# Given exercise
Skip the pictures and repeat each line of the data exactly.

== Collected material ==

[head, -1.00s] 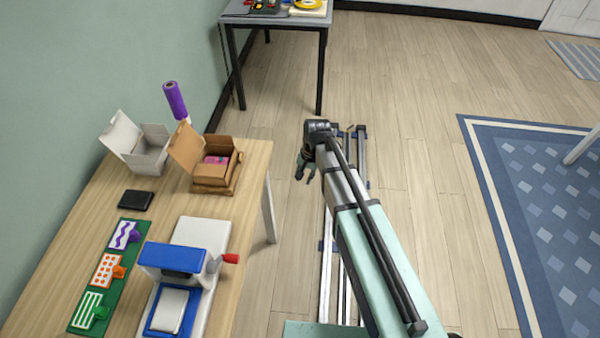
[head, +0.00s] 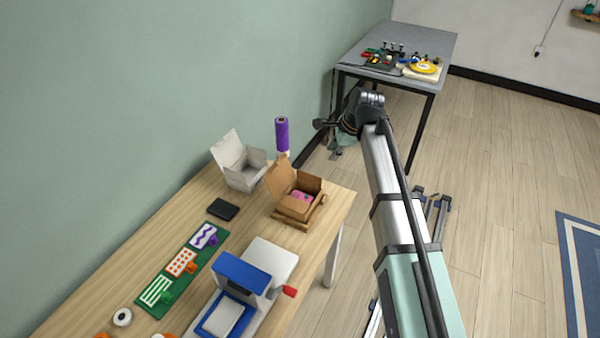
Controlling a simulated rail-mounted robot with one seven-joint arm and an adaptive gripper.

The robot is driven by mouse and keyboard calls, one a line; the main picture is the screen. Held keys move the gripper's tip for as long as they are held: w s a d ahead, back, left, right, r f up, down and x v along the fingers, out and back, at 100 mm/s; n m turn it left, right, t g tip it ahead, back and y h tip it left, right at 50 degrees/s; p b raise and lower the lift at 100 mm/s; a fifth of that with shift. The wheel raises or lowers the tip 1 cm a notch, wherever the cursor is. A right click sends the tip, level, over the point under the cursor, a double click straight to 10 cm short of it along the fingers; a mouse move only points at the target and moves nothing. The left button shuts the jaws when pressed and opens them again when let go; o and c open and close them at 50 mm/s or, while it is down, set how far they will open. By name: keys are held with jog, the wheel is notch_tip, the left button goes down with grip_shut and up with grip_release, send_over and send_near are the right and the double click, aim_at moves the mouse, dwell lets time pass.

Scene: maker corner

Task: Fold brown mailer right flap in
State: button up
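The brown mailer (head: 296,209) stands at the far right corner of the wooden table in the head view. Its lid is raised at the left, and a pink item (head: 300,196) lies inside. A brown flap (head: 316,207) shows at its right side; its exact angle is too small to tell. My gripper (head: 337,152) is beyond the table's far right corner, above and apart from the mailer.
A white open box (head: 243,178) and a purple roll (head: 282,135) stand near the mailer. A black pad (head: 222,209), a green stamp strip (head: 180,268) and a blue-and-white press (head: 243,290) with a red handle share the wooden table (head: 120,268). A grey table (head: 425,45) stands behind.

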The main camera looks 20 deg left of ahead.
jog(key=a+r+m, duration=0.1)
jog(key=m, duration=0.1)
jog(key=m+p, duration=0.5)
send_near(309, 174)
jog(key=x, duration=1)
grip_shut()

===

# Response to the exercise
[head, -1.00s] 
[head, +0.00s] 
Controlling a simulated rail-mounted robot with one seven-joint arm and an adaptive gripper.

The robot is driven by mouse and keyboard calls, one a line; the main picture is the screen. Held keys move the gripper's tip for as long as they are held: w s a d ahead, back, left, right, r f up, down and x v along the fingers, out and back, at 100 mm/s; n m turn it left, right, t g tip it ahead, back and y h tip it left, right at 50 degrees/s; p b raise and lower the lift at 100 mm/s; a fifth of that with shift. The wheel raises or lowers the tip 1 cm a notch, wherever the cursor is. A right click sends the tip, level, over the point under the cursor, a double click straight to 10 cm short of it along the fingers; a mouse move only points at the target and moves nothing. The left button shuts the jaws when pressed and opens them again when let go; o and c open and close them at 50 mm/s or, while it is down, set how far they will open. By name: keys are held with jog, the wheel is notch_tip, the left button goes down with grip_shut and up with grip_release, send_over and send_near are the right and the double click, aim_at moves the mouse, dwell lets time pass.

Scene: maker corner

Task: Fold brown mailer right flap in
State: button up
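The brown mailer (head: 296,209) stands at the far right corner of the wooden table in the head view. Its lid is raised at the left, and a pink item (head: 300,196) lies inside. A brown flap (head: 316,207) shows at its right side; its exact angle is too small to tell. My gripper (head: 337,152) is beyond the table's far right corner, above and apart from the mailer.
A white open box (head: 243,178) and a purple roll (head: 282,135) stand near the mailer. A black pad (head: 222,209), a green stamp strip (head: 180,268) and a blue-and-white press (head: 243,290) with a red handle share the wooden table (head: 120,268). A grey table (head: 425,45) stands behind.

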The main camera looks 20 deg left of ahead.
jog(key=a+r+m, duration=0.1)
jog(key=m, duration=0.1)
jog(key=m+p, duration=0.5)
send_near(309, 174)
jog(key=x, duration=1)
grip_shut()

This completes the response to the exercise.